Our rating: 2 out of 5 stars
“Spring” is a movie that is barely – just barely – saved by its beautiful scenery. In fact, if it weren’t for the film’s location, there wouldn’t be much here to watch.
After the death of his mother, Evan (Lou Taylor Pucci) finds himself lost, and needing more from life. A drunken altercation in a bar leads him to be wanted by the local police, so he flees to Italy. He finds a job as a farm-hand, and meets a mysterious young woman, Louise (Nadia Hilker). With a complete lack of chemistry between the two main characters, and a unappealing performance by Pucci – which leaves Evan unlikeable, or just mediocre – this story falls into a series of humdrum scenes with nothing but conversations full of platitudes.
Slowly the “horror” elements begin to build, but even here too much is shown far too soon. There is almost no anticipation, and no mystery at all. There are questions, but no suspense. Too much is given away too early, and the film is never able to fully explain or payoff what it tried to set up. It’s not scary, and it’s not enigmatic. It’s just dull.
The film is part horror, part comedy, and part love story. But none of those elements are built upon enough to really call this film any of those.

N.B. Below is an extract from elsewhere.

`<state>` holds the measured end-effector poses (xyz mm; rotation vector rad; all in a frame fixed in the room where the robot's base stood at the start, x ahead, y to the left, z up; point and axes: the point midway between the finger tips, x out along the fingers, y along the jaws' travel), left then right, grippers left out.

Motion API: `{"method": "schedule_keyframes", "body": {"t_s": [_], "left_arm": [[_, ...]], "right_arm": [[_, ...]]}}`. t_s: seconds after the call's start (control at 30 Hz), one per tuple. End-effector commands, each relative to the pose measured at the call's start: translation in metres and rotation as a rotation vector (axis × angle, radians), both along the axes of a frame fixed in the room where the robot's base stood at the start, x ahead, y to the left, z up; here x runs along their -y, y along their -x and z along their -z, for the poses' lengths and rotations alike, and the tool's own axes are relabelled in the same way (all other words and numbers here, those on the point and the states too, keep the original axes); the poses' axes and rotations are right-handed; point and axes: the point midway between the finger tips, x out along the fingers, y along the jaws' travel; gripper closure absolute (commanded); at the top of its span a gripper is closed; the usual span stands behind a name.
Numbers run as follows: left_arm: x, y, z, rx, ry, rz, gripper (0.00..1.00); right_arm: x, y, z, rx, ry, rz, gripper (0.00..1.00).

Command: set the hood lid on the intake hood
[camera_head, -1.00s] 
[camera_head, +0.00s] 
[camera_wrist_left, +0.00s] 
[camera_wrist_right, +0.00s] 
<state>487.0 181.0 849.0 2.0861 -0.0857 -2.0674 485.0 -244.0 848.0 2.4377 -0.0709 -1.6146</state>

It’s not a horror movie; it’s not a comedy; and it’s not a romance. It falls flat from beginning to end. The cinematography helps the film a great deal; but even most of that work was done by having a great setting. No matter where they put the camera the location was beautiful.
It’s easy to see what the filmmakers were intending to do, but it doesn’t quite hit the mark. The performance by Hilker was the best of anyone in the film; it seemed that she could have gone much further with her character, if she had a stronger male lead to act opposite of.
At times the scenes intended to be suspenseful or eerie, were funny. And the attempts at humor didn’t land as well as they should. And again, the romance was lacking due to poor chemistry.
A fresh attempt at an horror cliche here just leaves the audience confused as to how they are supposed to feel.
Overall, this film just felt uneven. Within the same scene the characters’ emotions change wildly, with out any real motivation as to why. I can’t suggest seeing this film in theatre, but wouldn’t be a waste of time if caught on VOD.